Shaping The Future

What is “Futuristic” anyways?

Posted in Rapid Futurism by Mounir Shita on May 14, 2009

Last week I twittered my thoughts on Amazon’s futuristic Kindle product. I got a response from an old friend of mine wondering why I thought it was futuristic as eBooks and ePaper was invented quite a few years ago. His response made me realize that people often have a different opinion on what futuristic is. So I am dedicating this blog post to share my views and opinions about futuristic.

Let’s get straight to the point. Futurism or futuristic has, in my opinion, nothing to do with a product itself. Instead it is all about a future where a product or a technology has a vital role. Implementing such a technology requires a controlled expansion of our social, cultural, and/or business framework that will lead to a mature and sustainable marketplace for the “futuristic” technology or product.

Building a technology doesn’t move it out of the futuristic category. eBooks has been around for a long time. In fact my senior project in college in 1996 was an eBook that connected to a computer that held a digital library. I have even bought eBooks online and read them on my Nokia 3250 beginning of this decade. However, I’m a geek and love new toys. I’ve read more eBooks than I have read real books.

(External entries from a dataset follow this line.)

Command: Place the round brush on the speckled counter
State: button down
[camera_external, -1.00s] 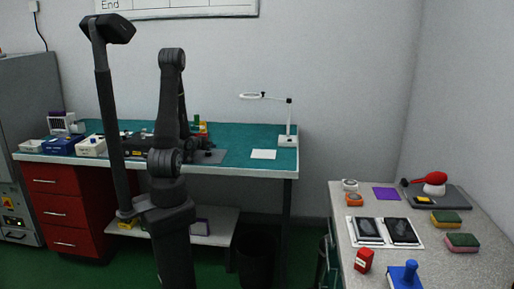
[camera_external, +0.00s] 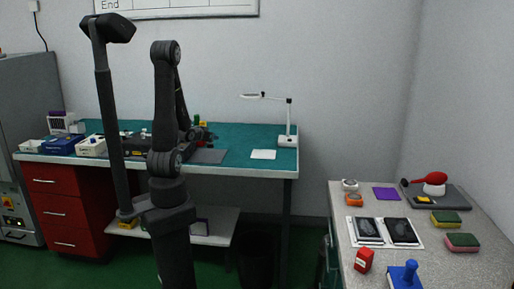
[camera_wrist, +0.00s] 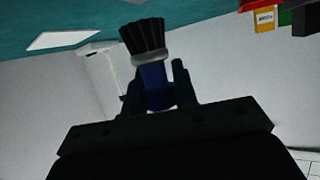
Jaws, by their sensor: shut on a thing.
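The round brush (camera_wrist: 153,80) has black bristles, a silver band and a blue handle. My gripper (camera_wrist: 158,73) is shut on its blue handle in the wrist view, with the bristles pointing away from the gripper. In the external view my gripper is small and dark over the green bench, and the brush cannot be made out there. The speckled counter (camera_external: 346,262) is grey and stands at the right of the external view, well apart from my gripper.
The counter holds a white tray with two dark panels (camera_external: 403,231), sponges (camera_external: 462,242), a blue stamp (camera_external: 405,275), a red block (camera_external: 364,261) and a purple pad (camera_external: 386,194). A magnifier lamp (camera_external: 288,120) stands on the green bench (camera_external: 232,138). Bins (camera_external: 62,144) sit at its left.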

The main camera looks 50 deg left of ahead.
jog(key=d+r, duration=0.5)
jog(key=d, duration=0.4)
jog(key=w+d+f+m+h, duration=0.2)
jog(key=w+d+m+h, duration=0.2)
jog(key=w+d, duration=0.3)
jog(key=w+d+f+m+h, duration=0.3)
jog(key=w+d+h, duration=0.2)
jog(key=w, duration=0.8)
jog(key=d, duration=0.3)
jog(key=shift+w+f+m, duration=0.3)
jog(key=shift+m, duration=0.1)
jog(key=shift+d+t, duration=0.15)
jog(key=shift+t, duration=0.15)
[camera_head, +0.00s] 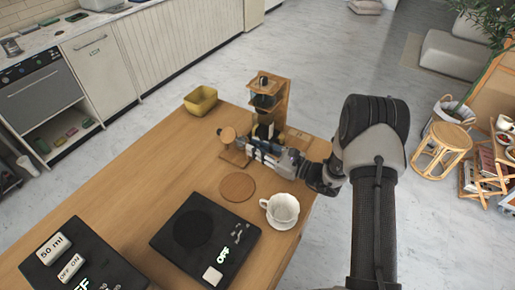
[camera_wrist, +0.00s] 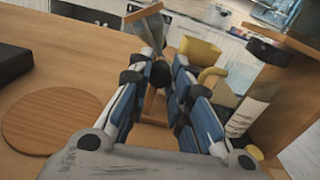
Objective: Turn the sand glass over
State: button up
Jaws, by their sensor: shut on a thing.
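The sand glass (camera_head: 228,135) has wooden end plates and stands near the far middle of the wooden table. My gripper (camera_head: 247,146) reaches it from the right and is shut around its narrow middle. In the wrist view the fingertips (camera_wrist: 160,76) close on a dark part between the sand glass's upper wooden plate (camera_wrist: 143,13) and lower wood. The upper plate looks tilted there. The fingers hide most of the glass, and I cannot tell where the sand is or whether the base touches the table.
A wooden stand (camera_head: 281,101) with dark items rises close behind my gripper. A yellow bowl (camera_head: 201,101) sits at the far edge. The table left of the coaster is clear.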

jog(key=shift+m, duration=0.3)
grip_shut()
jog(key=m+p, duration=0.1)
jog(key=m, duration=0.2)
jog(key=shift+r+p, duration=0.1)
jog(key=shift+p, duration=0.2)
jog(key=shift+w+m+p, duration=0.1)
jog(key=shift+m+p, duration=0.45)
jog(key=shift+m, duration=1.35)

In the real world, however, geeks like myself only account for a tiny fraction of the population. Not enough to create and sustain a major marketplace. What Amazon and other players in the eBook/ePaper industry need to accomplish is to make such a technology socially acceptable, integrate it into our culture, and create acceptance in the business world. Only then will eBooks become an everyday technology and I will be able to stop calling it futuristic.

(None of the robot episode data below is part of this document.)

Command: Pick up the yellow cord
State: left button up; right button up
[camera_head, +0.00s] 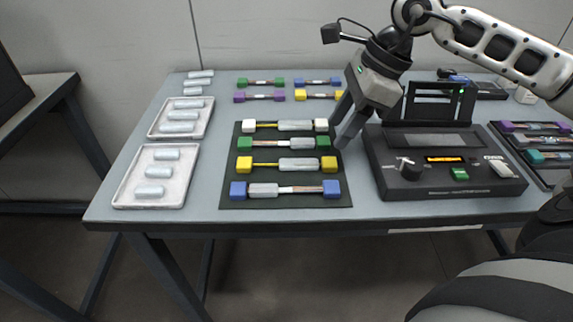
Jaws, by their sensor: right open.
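A cord with yellow end blocks (265,164) lies on the dark mat (285,204), third row from the back, with a grey sleeve around its right half. Another cord with yellow ends (317,96) lies at the back of the table, near my right arm. My right gripper (343,128) is open and empty. It points down over the right edge of the mat, close to the right ends of the white-ended and green-ended cords. It is apart from both yellow-ended cords. My left gripper is not in view.
The mat also holds white-ended (248,126), green-ended (245,143) and blue-ended (238,190) cords. A black splicer (430,188) with a raised lid stands right of the mat. Two white trays (118,200) hold grey sleeves at left. A dark tray (547,177) with cords is far right.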

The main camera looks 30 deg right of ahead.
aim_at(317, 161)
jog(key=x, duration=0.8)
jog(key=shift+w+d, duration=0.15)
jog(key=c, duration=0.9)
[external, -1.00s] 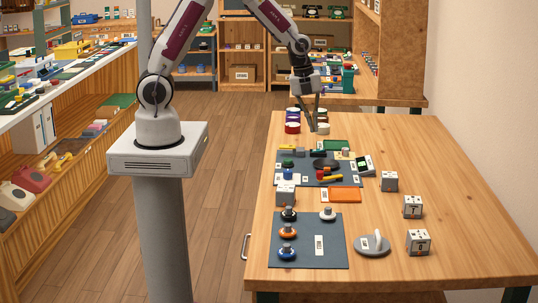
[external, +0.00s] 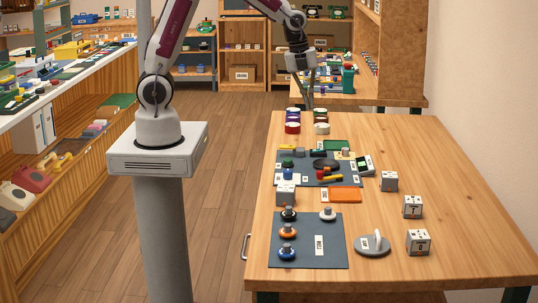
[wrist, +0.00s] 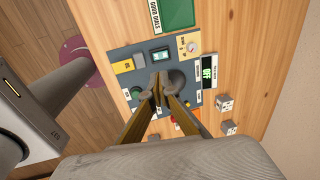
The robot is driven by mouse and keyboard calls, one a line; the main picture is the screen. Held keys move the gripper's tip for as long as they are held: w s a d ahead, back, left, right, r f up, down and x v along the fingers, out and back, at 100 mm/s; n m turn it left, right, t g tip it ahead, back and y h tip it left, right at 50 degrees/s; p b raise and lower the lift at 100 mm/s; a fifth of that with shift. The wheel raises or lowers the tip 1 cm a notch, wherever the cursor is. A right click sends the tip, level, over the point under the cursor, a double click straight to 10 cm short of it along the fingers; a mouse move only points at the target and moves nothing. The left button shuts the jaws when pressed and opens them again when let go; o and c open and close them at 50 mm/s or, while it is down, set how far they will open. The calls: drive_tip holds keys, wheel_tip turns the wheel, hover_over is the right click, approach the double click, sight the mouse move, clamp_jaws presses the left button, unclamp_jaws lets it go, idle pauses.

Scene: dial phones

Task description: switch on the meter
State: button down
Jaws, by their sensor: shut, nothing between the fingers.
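A small black-and-white device with a display, which looks like the meter (external: 365,165), stands at the right edge of the dark mat on the bench. In the wrist view the meter (wrist: 209,72) shows bright green characters on a dark screen. I cannot make out a switch on it. My gripper (external: 309,107) is in the air over the far end of the bench, apart from the meter and touching nothing visible. In the wrist view its fingers (wrist: 160,82) point at the mat, tips together and empty, covering part of the mat.
The dark mat (wrist: 120,52) carries a round dark disc (wrist: 176,79), a yellow panel with a dial (wrist: 189,45) and small parts. A green tray (wrist: 178,12) lies beyond it. Grey cubes (external: 389,181) stand to the right. Cylindrical pots (external: 292,127) stand at the far end.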

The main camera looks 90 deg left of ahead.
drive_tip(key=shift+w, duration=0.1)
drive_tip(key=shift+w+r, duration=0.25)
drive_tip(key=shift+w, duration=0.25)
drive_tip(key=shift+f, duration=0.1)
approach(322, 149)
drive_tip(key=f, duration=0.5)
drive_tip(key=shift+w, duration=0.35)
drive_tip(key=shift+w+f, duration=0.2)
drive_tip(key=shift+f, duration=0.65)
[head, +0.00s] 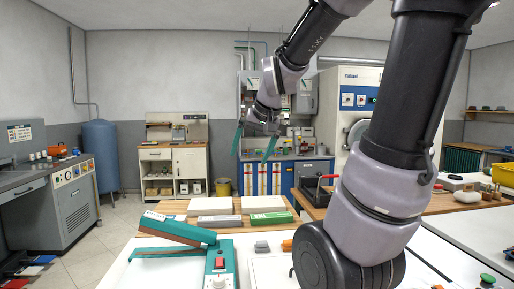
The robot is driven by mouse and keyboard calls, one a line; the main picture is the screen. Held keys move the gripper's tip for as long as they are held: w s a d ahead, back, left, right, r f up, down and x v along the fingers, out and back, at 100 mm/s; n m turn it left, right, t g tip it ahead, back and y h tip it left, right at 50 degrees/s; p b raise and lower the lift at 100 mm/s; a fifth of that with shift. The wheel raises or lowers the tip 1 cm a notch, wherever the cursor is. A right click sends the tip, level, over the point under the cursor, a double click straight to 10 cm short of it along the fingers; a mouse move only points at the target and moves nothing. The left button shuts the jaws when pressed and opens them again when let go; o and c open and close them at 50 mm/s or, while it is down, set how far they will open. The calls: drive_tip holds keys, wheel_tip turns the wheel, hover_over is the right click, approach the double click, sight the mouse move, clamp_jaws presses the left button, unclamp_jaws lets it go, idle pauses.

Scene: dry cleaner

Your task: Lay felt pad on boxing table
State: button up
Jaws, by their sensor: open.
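My gripper (250,156) hangs in the upper middle of the head view with its two teal fingers apart and nothing between them. It appears above and beyond a wooden table (180,207) that bears several flat boxes, white, grey and green; this may be the boxing table, but I cannot tell for sure. I cannot pick out the felt pad with certainty. My arm hides part of the right side.
A teal heat sealer (219,262) with a long arm stands on the white table in front. A blue tank (101,155) and grey machine (70,205) stand left. Tiled floor (112,227) is open at centre left.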

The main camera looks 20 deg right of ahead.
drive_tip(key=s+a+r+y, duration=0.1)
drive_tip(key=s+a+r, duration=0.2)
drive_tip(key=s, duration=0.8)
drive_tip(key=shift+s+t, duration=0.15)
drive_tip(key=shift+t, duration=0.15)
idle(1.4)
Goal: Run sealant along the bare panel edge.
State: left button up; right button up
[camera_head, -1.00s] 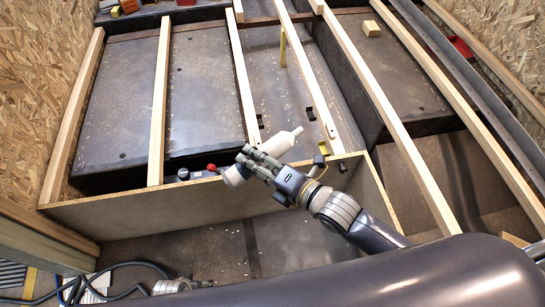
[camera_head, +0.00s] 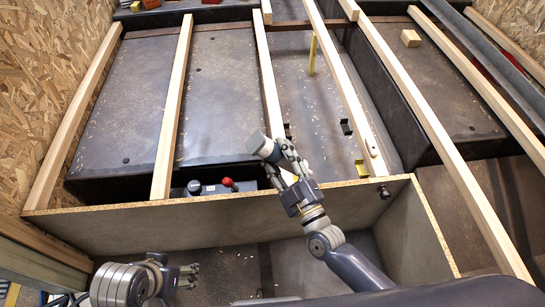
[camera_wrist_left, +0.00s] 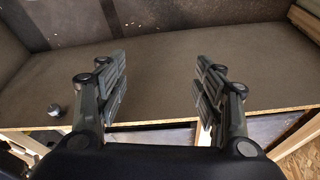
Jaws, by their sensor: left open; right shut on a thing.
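The sealant bottle (camera_head: 263,147) is in my right gripper (camera_head: 280,165), which is shut on it. Its grey base end points up and to the left. A small white part shows below between the fingers, close above the panel edge; I cannot tell whether the tip touches. The bare panel edge (camera_head: 110,207) is a thin, light wood strip along the top of the grey panel (camera_head: 150,233). My left gripper (camera_head: 188,277) is open and empty, low in front of the panel. In the left wrist view, the open fingers (camera_wrist_left: 160,88) face the grey panel (camera_wrist_left: 155,70).
Wooden battens (camera_head: 172,110) run lengthwise over the dark wheel arches (camera_head: 215,90). A red knob (camera_head: 228,182) and a dark knob (camera_head: 194,187) stand just behind the panel edge. A yellow upright (camera_head: 312,55) and a wood block (camera_head: 410,38) are further back.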

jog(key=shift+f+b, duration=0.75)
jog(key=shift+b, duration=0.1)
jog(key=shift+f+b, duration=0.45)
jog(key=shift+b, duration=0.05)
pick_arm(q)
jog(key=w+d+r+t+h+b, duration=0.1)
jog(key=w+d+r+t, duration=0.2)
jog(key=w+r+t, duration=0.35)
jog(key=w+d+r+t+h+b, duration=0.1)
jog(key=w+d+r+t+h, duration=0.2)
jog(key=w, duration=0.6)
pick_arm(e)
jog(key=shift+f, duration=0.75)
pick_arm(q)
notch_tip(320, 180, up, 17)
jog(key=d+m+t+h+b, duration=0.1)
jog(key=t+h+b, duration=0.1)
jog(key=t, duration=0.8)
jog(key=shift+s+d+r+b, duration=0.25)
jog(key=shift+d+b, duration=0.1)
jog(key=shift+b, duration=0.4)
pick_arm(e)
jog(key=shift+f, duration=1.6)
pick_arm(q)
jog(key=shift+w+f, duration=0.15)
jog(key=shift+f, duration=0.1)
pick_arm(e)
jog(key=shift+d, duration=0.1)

PS. As a side note I wanted to mention a few other futuristic technologies/services/products

  1. Flying cars – Invented but still missing a sustainable marketplace.
  2. Space tourism – Happened but still missing a sustainable marketplace.
  3. Mobile Payment – Exists but still missing a sustainable marketplace.
  4. Smart Homes – Exists but still missing a sustainable marketplace.

Rapid Futurism: Changing the world by design

Posted in Future Technology by Mounir Shita on May 10, 2009

After years of research on human vs business vs technology relationship one fact stands out; very rarely do I come across a futuristic vision that can’t be implemented on a smaller scale today. Too often do I meet “futurists” or “visionaries” with great visions of the future but with an attitude that we (mankind) are not ready for their vision, mostly because it is too futuristic.

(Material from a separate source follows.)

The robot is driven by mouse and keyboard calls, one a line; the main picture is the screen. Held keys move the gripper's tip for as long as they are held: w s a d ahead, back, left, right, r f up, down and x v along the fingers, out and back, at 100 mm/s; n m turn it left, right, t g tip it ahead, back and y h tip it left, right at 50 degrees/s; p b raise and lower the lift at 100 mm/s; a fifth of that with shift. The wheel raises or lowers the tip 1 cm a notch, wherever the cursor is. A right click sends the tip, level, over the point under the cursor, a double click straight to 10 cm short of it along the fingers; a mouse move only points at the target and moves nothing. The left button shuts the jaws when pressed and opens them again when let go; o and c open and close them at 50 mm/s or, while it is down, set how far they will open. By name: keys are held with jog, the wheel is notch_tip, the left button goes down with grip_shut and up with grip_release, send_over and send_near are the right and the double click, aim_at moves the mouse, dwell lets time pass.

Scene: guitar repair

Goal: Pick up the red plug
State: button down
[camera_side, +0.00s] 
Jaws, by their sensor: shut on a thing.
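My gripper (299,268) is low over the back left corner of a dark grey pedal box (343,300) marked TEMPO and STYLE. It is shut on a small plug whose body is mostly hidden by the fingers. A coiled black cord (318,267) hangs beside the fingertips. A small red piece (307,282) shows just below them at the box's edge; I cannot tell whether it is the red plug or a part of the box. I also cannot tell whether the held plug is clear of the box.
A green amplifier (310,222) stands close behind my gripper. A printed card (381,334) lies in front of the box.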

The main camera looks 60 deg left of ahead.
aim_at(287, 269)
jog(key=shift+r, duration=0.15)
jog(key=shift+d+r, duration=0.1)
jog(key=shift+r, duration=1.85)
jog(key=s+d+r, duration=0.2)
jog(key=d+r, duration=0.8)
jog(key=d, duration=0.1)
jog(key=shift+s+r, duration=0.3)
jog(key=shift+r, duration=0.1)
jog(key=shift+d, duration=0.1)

Creating the technologies that is going to drive the marketplaces of tomorrow can be done by design even for a pre-funded startup. Sure, resources, like funds and skilled staff, will get you to the future faster. Yet, it is the small startups that have the ideas of tomorrow, though they lack the fundamental understanding of the relationship between humans, society, culture, and technology to be able to realize the technologies of tomorrow.

Rapid Futurism goes beyond technology.Rapid Futurism is the theory on how to envision, design, build, position, introduce, market, and grow your futuristic technology to achieve highest chance of success.

Creating the technologies of tomorrow requires leadership. I often like to think about it as two planets; present day Earth and tomorrow’s Earth. You’re job is to build a bridge between the two worlds and lead the market across your bridge. The catch: There’s hundreds of competing bridges.  So leadership is a must.

Your first thought might be to pour resources and money into marketing. Marketing, however, is a brute force attack on the market with no guarantee of success. Rapid Futurism instead focuses on how to position your technology in the present day market with minimal, but strategic, marketing and help you move the market towards your tomorrow.

I will release a whitepaper within 30-45 days that lays out the details of Rapid Futurism. Unfortunately this blog post would get too long.